How To Turn A Bad Review Into An Opportunity

We live in an age of instant feedback. Sometimes this is good, but unfortunately, most times when feedback is provided it is usually…bad.  Let’s face it, when was the last time you contacted a restaurant and thanked them for a great meal?

A review by Sensis revealed that Australians are increasingly using review websites to help make purchasing decisions with almost a third (29%) saying their usage has increased in the last 12 months. Essentially, online reviews are digital ‘word of mouth’, and it’s a marketing method we cannot avoid. When you have a bad experience, you are more likely to voice your concerns and offer examples of where the service fell down, so, how do you react if you receive negative complaints? Let’s drill this down, why do things go wrong? Either something has genuinely gone astray, or most likely than not, it is because of some form of miscommunication –either between you and the client or between you and your team. Sometimes, complaints are unavoidable, but it’s how you react and act that can help turn a sore point into an opportunity. What should you do when you receive negative feedback online and in a public place?

Don’t get emotional and vent online about your own views. Do the ‘1-10 Rule’ – step away from the computer and count to ten whilst you calm down.
Perhaps you may never calm down, if so, grab another team member, explain the situation and get them to respond.

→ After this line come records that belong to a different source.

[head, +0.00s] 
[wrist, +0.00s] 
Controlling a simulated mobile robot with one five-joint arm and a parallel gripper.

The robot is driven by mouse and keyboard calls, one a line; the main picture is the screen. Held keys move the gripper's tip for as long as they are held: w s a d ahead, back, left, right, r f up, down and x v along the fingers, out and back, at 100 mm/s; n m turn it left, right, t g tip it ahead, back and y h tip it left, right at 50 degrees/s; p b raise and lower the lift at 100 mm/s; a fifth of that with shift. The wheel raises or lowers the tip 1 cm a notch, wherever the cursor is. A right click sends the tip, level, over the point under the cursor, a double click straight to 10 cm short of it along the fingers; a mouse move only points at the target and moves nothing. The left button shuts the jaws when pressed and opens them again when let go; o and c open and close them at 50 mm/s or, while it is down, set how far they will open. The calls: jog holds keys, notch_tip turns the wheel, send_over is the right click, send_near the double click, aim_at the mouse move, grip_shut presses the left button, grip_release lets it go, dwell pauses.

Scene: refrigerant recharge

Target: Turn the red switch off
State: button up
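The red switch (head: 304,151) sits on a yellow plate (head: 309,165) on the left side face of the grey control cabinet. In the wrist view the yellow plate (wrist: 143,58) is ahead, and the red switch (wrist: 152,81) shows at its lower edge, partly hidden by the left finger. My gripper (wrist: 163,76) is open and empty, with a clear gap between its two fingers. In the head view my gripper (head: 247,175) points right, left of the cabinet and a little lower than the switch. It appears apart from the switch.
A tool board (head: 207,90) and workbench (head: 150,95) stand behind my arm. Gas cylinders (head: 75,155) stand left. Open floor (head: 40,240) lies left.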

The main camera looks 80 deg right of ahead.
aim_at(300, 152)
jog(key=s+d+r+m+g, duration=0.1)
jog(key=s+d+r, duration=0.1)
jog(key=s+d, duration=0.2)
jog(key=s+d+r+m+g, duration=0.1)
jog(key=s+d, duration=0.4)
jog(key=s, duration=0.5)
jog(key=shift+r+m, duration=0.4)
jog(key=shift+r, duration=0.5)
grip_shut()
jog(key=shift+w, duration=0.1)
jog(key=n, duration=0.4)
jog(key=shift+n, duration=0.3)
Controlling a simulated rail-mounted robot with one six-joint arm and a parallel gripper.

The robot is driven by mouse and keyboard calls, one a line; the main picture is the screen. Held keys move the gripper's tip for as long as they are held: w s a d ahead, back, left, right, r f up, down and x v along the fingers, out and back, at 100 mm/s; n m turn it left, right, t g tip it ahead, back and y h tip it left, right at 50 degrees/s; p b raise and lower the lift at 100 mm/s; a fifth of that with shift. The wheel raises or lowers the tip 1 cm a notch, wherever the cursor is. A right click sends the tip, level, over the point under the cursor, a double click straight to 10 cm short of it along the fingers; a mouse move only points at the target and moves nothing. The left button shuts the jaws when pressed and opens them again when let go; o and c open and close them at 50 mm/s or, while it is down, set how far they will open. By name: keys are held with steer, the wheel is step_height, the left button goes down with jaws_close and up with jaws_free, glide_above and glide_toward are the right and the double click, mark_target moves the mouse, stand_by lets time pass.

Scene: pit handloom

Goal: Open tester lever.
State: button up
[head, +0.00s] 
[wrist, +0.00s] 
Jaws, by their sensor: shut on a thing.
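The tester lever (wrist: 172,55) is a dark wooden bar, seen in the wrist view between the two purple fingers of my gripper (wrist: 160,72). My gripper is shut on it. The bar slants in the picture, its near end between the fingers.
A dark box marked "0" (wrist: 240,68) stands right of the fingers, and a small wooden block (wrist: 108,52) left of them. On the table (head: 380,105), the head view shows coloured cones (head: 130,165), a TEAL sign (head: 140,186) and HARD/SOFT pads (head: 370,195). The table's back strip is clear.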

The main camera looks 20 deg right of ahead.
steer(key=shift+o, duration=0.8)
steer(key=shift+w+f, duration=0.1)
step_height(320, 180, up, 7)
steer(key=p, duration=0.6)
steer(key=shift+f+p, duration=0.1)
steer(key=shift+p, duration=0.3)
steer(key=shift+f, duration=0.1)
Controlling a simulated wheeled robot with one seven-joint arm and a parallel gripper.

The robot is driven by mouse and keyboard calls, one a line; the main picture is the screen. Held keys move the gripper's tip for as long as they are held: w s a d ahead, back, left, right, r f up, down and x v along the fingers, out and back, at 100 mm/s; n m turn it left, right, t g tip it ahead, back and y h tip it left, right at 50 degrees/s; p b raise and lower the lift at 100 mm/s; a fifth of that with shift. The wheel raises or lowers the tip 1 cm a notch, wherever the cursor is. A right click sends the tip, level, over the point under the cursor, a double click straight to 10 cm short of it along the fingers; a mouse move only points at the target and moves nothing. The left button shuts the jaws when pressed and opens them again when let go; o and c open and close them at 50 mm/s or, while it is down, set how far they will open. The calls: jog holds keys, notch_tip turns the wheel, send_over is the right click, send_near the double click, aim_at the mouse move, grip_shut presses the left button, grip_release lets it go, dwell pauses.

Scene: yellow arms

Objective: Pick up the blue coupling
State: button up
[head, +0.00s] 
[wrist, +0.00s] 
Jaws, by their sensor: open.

Whatever you do, do not ignore the complaint. On Facebook, the review section down the side of your feed is glaringly obvious to users, so if you do see a ‘one star review’, make sure you action this. Offer a response to the comment and perhaps an action that you will take to ease the situation.
Most importantly, don’t just ignore the topic of the complaint. Perhaps there is a genuine issue in your business operations and this issue could cause further problems in the future? Look, understand and act before it’s too late.
Why not? Be brave and ask clients to show you a little love. An allied health professional and client relationship should be close, and close means being able to ask for a little help.
I am also a big believer in responding to the good and bad. If someone is kind enough to give you some praise then give them some love in return. Just a little ‘thanks for your support’ comment can go a long way!